▶ **WRITTEN TASK**
The copy must start at the line that contains "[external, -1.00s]" and finish at the line that contains "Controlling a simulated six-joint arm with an", reproducing each line exactly. Any picture in that span is omitted.

-- Start RECORD EXCERPTS --

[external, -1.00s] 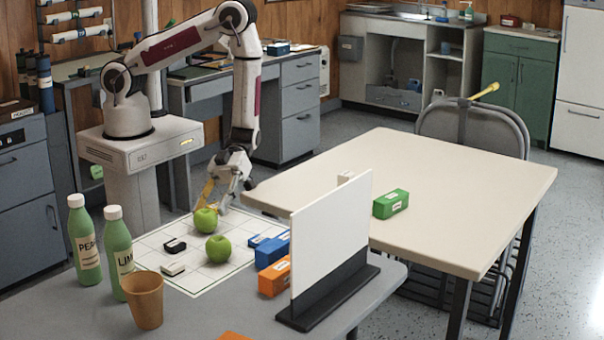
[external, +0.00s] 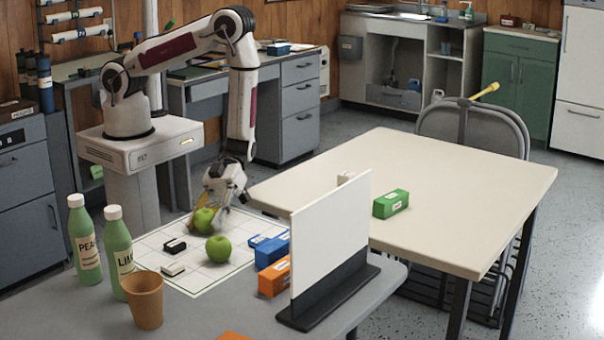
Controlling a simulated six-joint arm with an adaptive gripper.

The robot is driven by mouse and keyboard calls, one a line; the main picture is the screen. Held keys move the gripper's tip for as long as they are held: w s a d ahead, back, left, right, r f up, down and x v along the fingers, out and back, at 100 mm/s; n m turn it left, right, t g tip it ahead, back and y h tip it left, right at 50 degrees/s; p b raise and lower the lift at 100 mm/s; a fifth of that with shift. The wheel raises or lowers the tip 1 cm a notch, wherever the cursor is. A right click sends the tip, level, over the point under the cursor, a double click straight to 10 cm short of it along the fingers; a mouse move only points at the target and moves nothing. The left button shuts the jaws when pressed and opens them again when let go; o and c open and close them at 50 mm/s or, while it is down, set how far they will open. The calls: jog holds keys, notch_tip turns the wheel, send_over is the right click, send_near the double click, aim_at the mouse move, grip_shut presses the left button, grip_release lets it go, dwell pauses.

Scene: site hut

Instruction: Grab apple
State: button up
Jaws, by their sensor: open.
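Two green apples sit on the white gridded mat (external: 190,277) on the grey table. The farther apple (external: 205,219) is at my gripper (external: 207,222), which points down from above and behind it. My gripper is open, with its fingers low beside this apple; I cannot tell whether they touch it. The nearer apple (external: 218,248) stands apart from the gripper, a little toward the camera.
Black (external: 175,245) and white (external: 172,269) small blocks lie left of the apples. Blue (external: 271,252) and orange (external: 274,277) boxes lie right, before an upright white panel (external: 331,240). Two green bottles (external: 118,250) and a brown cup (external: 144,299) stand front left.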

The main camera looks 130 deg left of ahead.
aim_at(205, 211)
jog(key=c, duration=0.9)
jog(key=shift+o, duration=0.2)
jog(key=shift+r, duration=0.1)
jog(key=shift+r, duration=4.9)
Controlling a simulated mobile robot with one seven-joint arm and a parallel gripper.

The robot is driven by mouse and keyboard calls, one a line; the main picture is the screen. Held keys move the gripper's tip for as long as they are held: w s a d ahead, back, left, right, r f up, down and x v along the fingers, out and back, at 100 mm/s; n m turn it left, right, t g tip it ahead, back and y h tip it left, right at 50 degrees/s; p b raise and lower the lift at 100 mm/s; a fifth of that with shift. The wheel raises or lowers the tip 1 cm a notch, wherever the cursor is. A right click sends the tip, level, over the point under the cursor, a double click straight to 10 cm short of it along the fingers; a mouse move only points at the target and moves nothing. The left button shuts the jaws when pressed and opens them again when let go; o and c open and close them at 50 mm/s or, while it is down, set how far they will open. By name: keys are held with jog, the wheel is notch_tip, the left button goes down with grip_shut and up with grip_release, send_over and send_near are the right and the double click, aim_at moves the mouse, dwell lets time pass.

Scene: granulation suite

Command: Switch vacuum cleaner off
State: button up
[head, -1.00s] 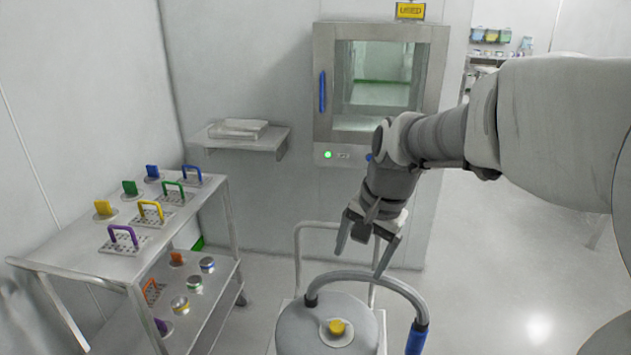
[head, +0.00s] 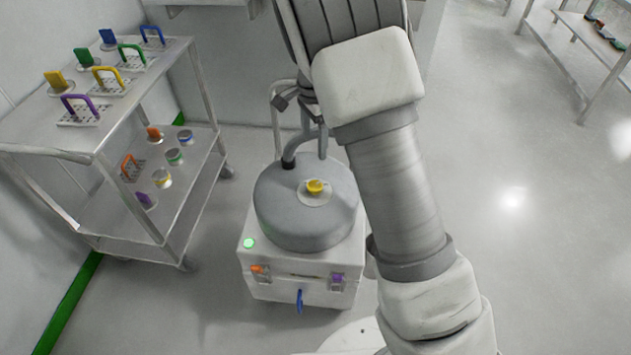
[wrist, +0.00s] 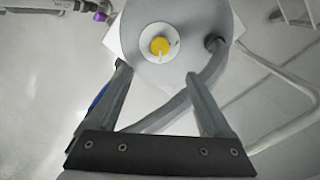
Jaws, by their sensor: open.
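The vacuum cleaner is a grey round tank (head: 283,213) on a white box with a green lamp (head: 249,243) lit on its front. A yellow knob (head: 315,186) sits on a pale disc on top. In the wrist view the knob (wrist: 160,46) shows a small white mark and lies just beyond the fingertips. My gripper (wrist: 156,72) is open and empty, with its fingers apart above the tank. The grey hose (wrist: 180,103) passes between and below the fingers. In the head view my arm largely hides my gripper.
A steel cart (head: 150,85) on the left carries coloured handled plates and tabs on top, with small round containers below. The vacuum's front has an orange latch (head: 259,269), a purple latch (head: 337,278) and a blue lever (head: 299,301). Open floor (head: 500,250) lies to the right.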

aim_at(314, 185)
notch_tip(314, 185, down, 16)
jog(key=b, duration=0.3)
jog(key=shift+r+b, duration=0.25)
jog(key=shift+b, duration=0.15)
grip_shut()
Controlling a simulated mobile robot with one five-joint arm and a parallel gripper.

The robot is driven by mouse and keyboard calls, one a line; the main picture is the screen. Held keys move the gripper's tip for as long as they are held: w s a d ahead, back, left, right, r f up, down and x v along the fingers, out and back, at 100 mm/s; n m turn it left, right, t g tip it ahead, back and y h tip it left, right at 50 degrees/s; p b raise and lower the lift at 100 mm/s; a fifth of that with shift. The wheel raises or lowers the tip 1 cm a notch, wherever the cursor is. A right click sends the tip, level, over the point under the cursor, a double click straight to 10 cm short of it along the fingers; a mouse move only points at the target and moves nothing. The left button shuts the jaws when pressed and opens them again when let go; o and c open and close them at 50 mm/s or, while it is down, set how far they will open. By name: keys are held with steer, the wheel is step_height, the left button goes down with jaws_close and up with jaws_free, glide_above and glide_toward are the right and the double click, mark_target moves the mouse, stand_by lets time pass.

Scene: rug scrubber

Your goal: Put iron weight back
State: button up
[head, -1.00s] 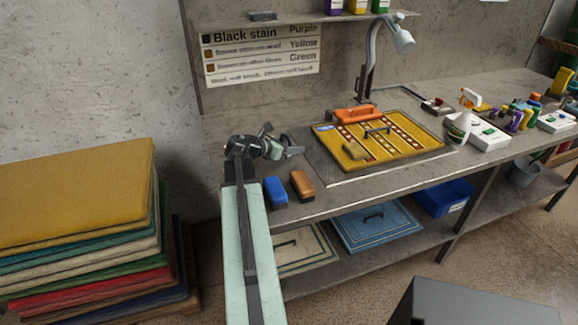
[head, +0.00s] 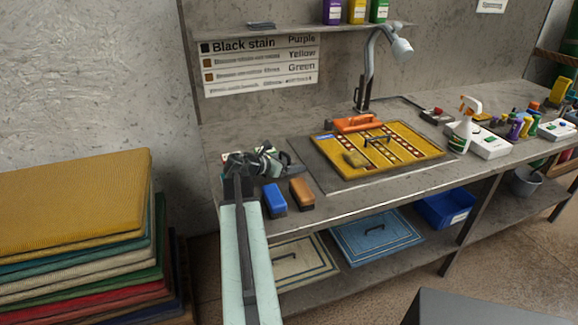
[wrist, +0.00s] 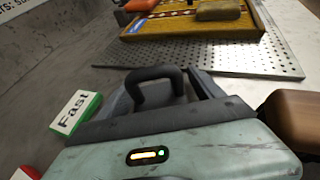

-- End RECORD EXCERPTS --
-- Start RECORD EXCERPTS --

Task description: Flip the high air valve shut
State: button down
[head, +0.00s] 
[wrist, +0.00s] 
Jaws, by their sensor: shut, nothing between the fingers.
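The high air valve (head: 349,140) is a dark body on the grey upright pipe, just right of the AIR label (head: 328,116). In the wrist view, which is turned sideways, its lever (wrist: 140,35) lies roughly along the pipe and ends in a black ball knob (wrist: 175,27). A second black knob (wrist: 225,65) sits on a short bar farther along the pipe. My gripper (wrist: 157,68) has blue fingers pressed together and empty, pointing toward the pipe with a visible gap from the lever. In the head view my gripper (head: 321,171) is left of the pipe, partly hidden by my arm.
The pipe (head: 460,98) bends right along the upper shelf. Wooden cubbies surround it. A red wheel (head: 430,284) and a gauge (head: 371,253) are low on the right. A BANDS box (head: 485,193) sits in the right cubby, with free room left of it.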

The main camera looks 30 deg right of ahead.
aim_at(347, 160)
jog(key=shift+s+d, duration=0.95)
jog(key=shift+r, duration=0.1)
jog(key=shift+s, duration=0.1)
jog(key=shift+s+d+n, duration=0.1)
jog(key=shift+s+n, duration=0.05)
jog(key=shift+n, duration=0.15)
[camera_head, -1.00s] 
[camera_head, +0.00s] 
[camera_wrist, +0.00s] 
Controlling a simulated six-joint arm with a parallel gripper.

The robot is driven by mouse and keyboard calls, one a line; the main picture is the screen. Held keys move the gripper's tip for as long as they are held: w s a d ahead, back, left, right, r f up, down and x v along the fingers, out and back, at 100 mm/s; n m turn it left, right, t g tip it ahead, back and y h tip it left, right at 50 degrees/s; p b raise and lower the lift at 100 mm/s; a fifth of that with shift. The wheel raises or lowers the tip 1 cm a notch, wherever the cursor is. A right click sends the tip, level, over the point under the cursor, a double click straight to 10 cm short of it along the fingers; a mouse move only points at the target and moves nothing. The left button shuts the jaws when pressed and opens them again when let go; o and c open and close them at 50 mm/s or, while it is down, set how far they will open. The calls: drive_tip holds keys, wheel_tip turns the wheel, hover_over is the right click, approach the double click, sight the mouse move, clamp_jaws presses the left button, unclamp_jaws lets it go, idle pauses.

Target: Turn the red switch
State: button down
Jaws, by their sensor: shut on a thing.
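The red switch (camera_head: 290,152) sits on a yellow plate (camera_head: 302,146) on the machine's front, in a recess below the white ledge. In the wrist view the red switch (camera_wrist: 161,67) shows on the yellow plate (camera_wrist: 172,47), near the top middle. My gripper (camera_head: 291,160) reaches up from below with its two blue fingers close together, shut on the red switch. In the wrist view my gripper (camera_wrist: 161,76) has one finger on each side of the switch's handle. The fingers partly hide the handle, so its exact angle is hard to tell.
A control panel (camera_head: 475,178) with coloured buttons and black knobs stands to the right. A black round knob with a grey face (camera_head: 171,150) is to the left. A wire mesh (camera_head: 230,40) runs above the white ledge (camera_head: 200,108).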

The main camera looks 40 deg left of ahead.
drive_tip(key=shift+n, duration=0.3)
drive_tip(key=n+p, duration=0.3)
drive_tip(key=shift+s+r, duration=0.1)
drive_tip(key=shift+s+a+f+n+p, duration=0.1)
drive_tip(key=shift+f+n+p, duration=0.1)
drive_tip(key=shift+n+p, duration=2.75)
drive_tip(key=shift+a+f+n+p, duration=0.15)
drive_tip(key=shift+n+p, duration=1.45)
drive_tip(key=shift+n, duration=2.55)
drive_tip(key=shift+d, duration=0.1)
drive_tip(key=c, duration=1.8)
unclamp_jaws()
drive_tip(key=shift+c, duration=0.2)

-- End RECORD EXCERPTS --

▶ **FULL SOLUTION**
[external, -1.00s] 
[external, +0.00s] 
Controlling a simulated six-joint arm with an adaptive gripper.

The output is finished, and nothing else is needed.